1004518593 hISTORICAL - RimRdoverlook.jpg
Photo courtesy Crater Lake National Park
An overlook on the original Rim Road at Crater Lake National Park, taken in the 1920s. Most of it is obscured now, but some parts remain

The Rim Drive you've never taken

It’s definitely the road less traveled.

Before there was a Rim Drive circling Crater Lake, there was a rim road, a crude, unpaved route that was built over a six-year period from 1913 to 1918 by the Army Corps of Engineers.

It was eventually abandoned when a surfaced and paved two-lane road, now known as Rim Drive, replaced it in the 1930s. Ongoing upgrades, including work being done on West Rim Drive this summer, allow park visitors to loop around the lake.

Steve Mark, Crater Lake National Park’s historian for the past 30 years, is among the few who have walked the old road, which was intentionally hidden from view by recontouring when the newer road was built. Through landscaping, areas where the old highway meets the new were years ago redesigned to keep the old road out of sight of motorists.

According to Mark, the original 16-foot-wide road, including a spur to the Pinnacles and the park’s former east entrance, measured 38.6 miles. Of that total, about two-thirds, or 27.2 miles, remains. In some sections, once far enough away from Rim Drive, the old road is obvious and easy to follow. In others, trees and shrubs, what Mark calls “dog hair,” have mostly obscured the original route.

A group of hikers recently saw the obvious and obscure on a Klamath County Museum-sponsored outing led by Mark, a living library of information about the park.

“It’s a snapshot in time on the evolution of highway engineering,” Mark said of seeing and appreciating the original road, noting a purpose of the hike was “to show what early roads were like when people’s references were horse and plows and steam shovels.”

Referring to an era when motorists traveled at slower speeds, he noted, “You see the landscape differently driving 15 or 20 miles an hour.”

“Wow! That old road was something,” marveled one hiker while walking the original road from near the Cloudcap Overlook to Skell Head.

Wow, indeed. Two viewpoints along the Cloudcap to Skell Head route, estimated at less than two miles, offer dazzling panoramas of the lake that on this trip, unfortunately, were partially obscured by smoke from regional forest fires. While the views are dramatic, so is the road, which curled a short distance alongside the steep-edged rim. Mark noted the historic route stays closer to the rim than Rim Drive.

”They did provide lake views whenever possible,” he said.

Along with offering views, the original route was built as economically as possible. Then, as now, funding was a challenge. And because snowfall typically begins early and remains until early summer, the construction season is brief.

A century ago road building, especially in an area as remote at Crater Lake, was primitive. Crews worked with teams of horses and plows and steam shovels. Mark estimates crew sizes ranged from 100 to 200 men, depending on work being done. Finding workers was often difficult because of the isolation, relatively low wages and living conditions he described as “a lot like logging camps” of that time. Men lived in tents at camps near where they worked.

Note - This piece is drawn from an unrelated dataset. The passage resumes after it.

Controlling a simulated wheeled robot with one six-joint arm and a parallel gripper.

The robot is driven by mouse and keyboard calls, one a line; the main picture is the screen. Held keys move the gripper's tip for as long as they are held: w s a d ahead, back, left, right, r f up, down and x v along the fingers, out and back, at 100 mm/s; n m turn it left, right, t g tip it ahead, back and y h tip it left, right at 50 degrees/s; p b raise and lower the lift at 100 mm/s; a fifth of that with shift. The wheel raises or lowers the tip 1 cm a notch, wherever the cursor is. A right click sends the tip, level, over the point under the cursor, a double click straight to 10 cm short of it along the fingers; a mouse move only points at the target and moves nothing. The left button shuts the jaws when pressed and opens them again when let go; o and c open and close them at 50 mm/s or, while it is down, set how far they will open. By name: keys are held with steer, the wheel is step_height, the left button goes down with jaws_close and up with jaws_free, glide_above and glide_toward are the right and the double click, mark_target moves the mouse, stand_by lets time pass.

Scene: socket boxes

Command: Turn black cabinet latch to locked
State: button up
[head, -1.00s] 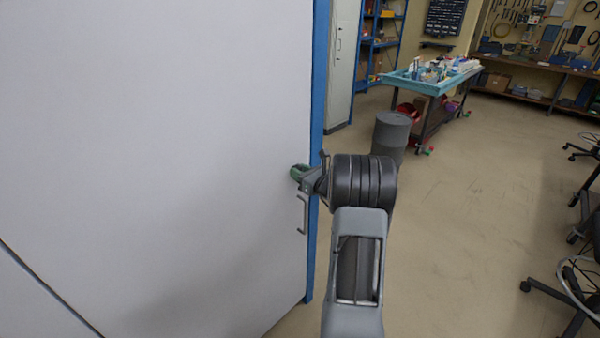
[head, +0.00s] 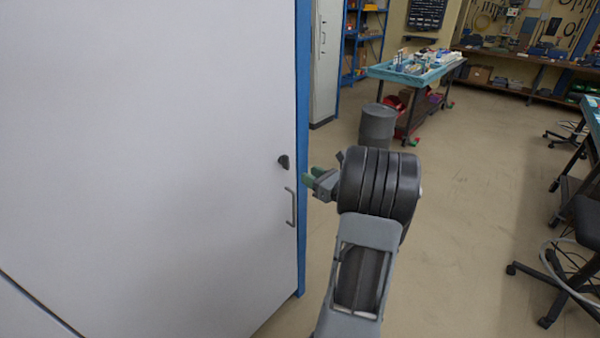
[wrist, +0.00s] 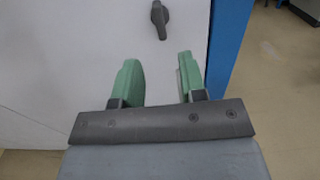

Several sections of the historic road are evident along the Cloupcap to Skell Head route, which is mostly easy to walk, with only a few areas where trees, usually mountain hemlock, have taken root in the old roadbed. There’s evidence that early surveyors were well schooled, with banked curves and the intentional overlooks. Another scenic segment goes alongside a rock retaining wall and overlooks a meadow.

The historic road is less obvious on the segment from Reflection Point to Kerr Notch, a distance of about two miles. From the parking area at Reflection Point, evidence of the original route has been neatly obliterated. While Rim Drive sweeps away from the lake, the old road stays higher, at one point above the only section of Rim Drive, Anderson Point, where wire mesh is anchored above the road to prevent rock and dirt slides. Mark said the wire mesh was allowed because it’s not visible to motorists. Anderson is the biggest cut on Rim Drive, which the Army Corps of Engineers avoided by taking the original road along the top of the ridge.

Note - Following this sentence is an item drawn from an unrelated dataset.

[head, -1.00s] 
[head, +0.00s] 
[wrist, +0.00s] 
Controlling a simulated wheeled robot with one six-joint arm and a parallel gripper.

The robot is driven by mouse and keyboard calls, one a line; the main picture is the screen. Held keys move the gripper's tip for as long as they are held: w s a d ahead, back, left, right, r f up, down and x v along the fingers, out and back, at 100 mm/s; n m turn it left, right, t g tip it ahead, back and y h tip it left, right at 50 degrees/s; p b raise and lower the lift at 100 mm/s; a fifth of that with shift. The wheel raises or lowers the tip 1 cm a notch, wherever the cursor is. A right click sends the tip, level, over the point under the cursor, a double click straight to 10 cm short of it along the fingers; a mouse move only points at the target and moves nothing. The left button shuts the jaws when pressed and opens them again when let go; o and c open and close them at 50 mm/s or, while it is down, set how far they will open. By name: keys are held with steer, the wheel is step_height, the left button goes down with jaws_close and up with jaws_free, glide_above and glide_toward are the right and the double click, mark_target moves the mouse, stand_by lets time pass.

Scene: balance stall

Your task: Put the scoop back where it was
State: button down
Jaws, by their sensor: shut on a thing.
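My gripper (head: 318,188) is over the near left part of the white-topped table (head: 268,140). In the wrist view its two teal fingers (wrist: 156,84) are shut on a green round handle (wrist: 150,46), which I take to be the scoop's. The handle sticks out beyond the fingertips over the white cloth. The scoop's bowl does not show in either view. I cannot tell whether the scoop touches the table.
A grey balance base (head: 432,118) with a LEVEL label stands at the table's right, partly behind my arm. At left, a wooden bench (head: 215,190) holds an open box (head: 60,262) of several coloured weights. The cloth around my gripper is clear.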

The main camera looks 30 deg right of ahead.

Unlike the Cloudcap to Skell Head segment, the route to Kerr Notch is often choked with small hemlocks and other trees and bushes that make the going difficult. The reward is a close-up view of a retaining wall and Crater Lake beyond it.

Prior to his preparation for the guided walk, Mark said, he was aware of only two other park employees who had taken the trek over the entire 27.2 miles. Others had traveled the route during a weeklong reconnaissance in 2009 to survey and search for historic work camps from 2016.

When the original rim road was built, Crater Lake was a place few visited, although many wished they could.

“People thought of it as a wonderful fantasy,” Mark said.

A hundred years later, driving around Crater Lake is a fantasy come true.